- [WRITTEN TASK]: Copy each line of the data below with the word "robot".

- [TASK MATERIAL]:
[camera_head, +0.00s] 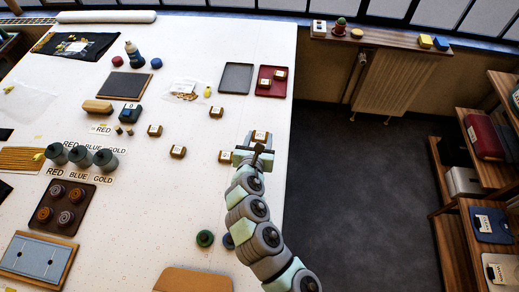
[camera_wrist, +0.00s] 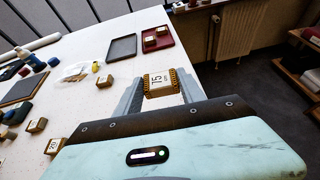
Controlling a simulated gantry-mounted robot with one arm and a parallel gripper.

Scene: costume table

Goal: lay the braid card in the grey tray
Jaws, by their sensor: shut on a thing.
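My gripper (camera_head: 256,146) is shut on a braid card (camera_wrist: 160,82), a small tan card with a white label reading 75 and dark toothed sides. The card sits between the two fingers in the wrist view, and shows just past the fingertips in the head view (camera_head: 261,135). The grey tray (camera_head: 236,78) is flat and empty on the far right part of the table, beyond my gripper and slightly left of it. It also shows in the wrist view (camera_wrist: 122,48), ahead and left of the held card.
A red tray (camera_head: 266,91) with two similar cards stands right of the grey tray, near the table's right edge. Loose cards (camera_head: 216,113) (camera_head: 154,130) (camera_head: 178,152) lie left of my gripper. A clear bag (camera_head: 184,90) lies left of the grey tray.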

--

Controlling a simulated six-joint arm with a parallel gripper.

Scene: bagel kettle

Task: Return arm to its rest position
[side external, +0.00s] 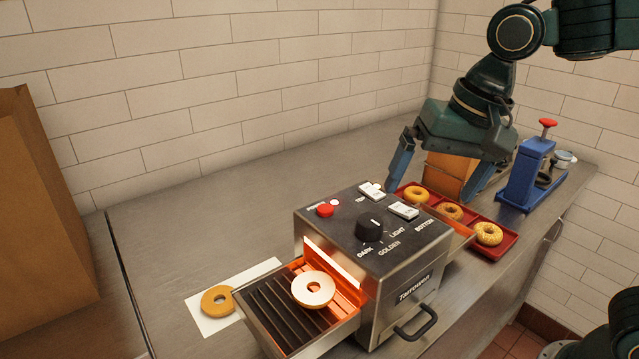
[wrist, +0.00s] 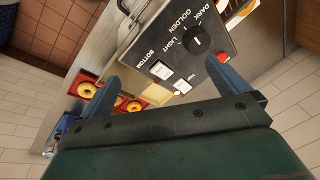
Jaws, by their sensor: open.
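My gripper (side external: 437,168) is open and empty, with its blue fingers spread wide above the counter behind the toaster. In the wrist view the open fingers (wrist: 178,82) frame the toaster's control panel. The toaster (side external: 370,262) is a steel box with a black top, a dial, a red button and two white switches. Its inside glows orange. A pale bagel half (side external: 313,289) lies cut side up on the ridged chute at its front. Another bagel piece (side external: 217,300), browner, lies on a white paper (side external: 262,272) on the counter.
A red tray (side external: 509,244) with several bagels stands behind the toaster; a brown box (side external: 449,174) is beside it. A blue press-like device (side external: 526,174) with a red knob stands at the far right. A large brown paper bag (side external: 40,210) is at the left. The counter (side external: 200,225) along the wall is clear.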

==

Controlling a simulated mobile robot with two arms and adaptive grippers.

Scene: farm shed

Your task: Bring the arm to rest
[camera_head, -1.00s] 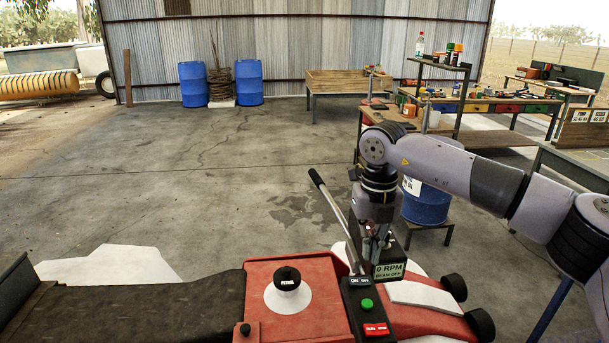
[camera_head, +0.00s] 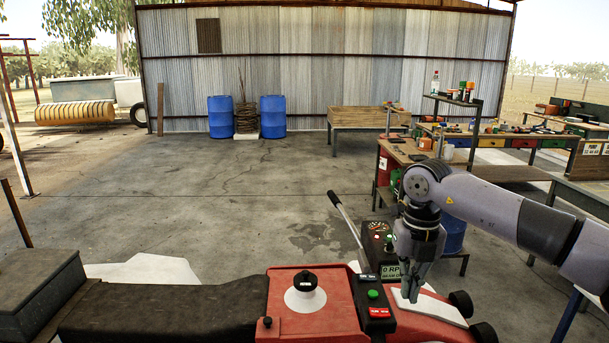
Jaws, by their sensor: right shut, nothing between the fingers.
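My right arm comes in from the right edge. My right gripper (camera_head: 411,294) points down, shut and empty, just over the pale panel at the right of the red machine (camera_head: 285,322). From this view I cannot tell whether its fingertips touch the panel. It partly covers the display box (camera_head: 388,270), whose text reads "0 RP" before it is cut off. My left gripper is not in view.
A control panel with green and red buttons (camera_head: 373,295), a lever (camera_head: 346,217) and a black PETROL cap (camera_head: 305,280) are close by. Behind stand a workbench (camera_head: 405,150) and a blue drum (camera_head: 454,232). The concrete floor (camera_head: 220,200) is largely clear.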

- [FINISHED TASK]:
Controlling a simulated gantry-mounted robot with one arm and a parallel gripper.
Controlling a simulated mobile robot with two arms and adaptive grippers.

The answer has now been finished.